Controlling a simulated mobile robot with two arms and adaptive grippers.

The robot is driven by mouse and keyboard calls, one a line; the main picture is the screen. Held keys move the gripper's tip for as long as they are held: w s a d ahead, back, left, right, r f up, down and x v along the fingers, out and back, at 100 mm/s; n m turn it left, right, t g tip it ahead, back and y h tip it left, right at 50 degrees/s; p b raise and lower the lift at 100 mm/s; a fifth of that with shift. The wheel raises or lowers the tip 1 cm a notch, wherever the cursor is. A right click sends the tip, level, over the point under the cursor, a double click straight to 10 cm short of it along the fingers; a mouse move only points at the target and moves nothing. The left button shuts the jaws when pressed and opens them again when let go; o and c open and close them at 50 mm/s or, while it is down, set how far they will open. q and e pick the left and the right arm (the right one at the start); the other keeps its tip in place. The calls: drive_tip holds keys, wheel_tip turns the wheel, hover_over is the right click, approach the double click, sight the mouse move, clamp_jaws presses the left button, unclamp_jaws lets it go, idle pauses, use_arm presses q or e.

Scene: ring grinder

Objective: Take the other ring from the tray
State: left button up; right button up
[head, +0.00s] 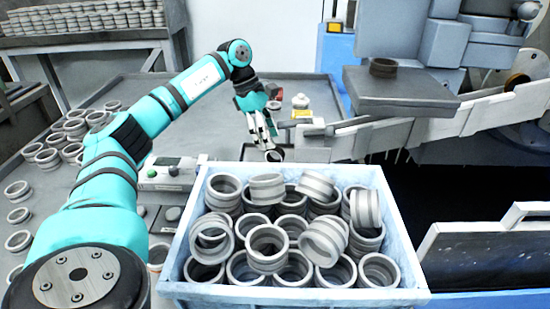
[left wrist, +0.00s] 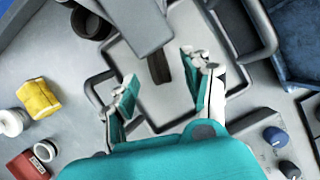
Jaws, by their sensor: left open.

---

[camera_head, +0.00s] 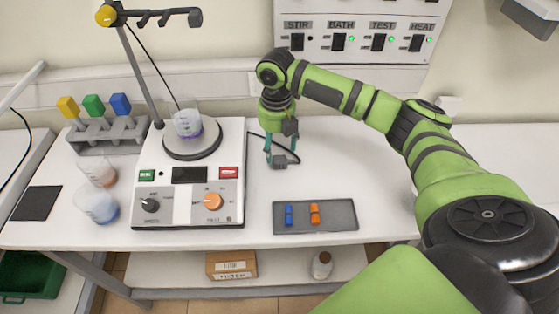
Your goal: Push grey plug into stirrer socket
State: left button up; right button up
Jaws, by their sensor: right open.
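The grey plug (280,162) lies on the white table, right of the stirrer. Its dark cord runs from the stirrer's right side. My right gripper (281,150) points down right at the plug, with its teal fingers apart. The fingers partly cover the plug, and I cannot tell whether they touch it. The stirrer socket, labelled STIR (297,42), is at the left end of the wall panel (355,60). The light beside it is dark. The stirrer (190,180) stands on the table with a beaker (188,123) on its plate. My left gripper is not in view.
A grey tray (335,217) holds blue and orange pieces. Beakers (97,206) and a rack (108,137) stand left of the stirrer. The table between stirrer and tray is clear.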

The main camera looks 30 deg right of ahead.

# Goal of the exercise
Keep both end lines and retype everything in the records above from the line containing "Jaws, by their sensor: right open." through the line containing "The main camera looks 30 deg right of ahead.", exactly, with nothing else.

# Task solution
Jaws, by their sensor: right open.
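The grey plug (280,162) lies on the white table, right of the stirrer. Its dark cord runs from the stirrer's right side. My right gripper (281,150) points down right at the plug, with its teal fingers apart. The fingers partly cover the plug, and I cannot tell whether they touch it. The stirrer socket, labelled STIR (297,42), is at the left end of the wall panel (355,60). The light beside it is dark. The stirrer (190,180) stands on the table with a beaker (188,123) on its plate. My left gripper is not in view.
A grey tray (335,217) holds blue and orange pieces. Beakers (97,206) and a rack (108,137) stand left of the stirrer. The table between stirrer and tray is clear.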

The main camera looks 30 deg right of ahead.

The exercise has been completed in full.